Exercise objective: Extract every line of the material below and reproduce it faithfully.

┄┄┄┄┄┄┄┄┄┄

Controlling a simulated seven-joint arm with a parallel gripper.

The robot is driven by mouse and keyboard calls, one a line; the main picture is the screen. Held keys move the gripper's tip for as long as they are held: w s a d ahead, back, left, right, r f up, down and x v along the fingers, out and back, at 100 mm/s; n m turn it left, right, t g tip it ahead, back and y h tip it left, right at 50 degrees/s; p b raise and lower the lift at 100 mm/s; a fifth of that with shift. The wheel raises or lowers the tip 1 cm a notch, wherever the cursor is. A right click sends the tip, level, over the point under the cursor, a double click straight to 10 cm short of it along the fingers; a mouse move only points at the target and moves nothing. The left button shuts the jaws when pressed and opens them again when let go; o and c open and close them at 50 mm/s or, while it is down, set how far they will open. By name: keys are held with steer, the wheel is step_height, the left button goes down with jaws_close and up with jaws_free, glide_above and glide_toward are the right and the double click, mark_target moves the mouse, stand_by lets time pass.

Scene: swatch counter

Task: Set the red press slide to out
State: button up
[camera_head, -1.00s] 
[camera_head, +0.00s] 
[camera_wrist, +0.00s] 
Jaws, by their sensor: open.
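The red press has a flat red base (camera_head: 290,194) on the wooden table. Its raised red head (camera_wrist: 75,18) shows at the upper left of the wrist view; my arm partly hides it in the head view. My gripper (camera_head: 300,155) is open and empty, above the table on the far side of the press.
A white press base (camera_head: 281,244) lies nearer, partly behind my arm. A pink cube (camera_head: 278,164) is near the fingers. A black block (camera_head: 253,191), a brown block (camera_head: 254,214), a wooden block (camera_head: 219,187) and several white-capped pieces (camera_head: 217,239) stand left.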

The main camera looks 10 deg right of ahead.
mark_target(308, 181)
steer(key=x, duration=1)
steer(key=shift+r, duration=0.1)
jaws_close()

┄┄┄┄┄┄┄┄┄┄

Written answer:
Controlling a simulated seven-joint arm with a parallel gripper.

The robot is driven by mouse and keyboard calls, one a line; the main picture is the screen. Held keys move the gripper's tip for as long as they are held: w s a d ahead, back, left, right, r f up, down and x v along the fingers, out and back, at 100 mm/s; n m turn it left, right, t g tip it ahead, back and y h tip it left, right at 50 degrees/s; p b raise and lower the lift at 100 mm/s; a fifth of that with shift. The wheel raises or lowers the tip 1 cm a notch, wherever the cursor is. A right click sends the tip, level, over the point under the cursor, a double click straight to 10 cm short of it along the fingers; a mouse move only points at the target and moves nothing. The left button shuts the jaws when pressed and opens them again when let go; o and c open and close them at 50 mm/s or, while it is down, set how far they will open. By name: keys are held with steer, the wheel is step_height, the left button goes down with jaws_close and up with jaws_free, glide_above and glide_toward are the right and the double click, mark_target moves the mouse, stand_by lets time pass.

Scene: swatch counter

Task: Set the red press slide to out
State: button up
[camera_head, -1.00s] 
[camera_head, +0.00s] 
[camera_wrist, +0.00s] 
Jaws, by their sensor: open.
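The red press has a flat red base (camera_head: 290,194) on the wooden table. Its raised red head (camera_wrist: 75,18) shows at the upper left of the wrist view; my arm partly hides it in the head view. My gripper (camera_head: 300,155) is open and empty, above the table on the far side of the press.
A white press base (camera_head: 281,244) lies nearer, partly behind my arm. A pink cube (camera_head: 278,164) is near the fingers. A black block (camera_head: 253,191), a brown block (camera_head: 254,214), a wooden block (camera_head: 219,187) and several white-capped pieces (camera_head: 217,239) stand left.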

The main camera looks 10 deg right of ahead.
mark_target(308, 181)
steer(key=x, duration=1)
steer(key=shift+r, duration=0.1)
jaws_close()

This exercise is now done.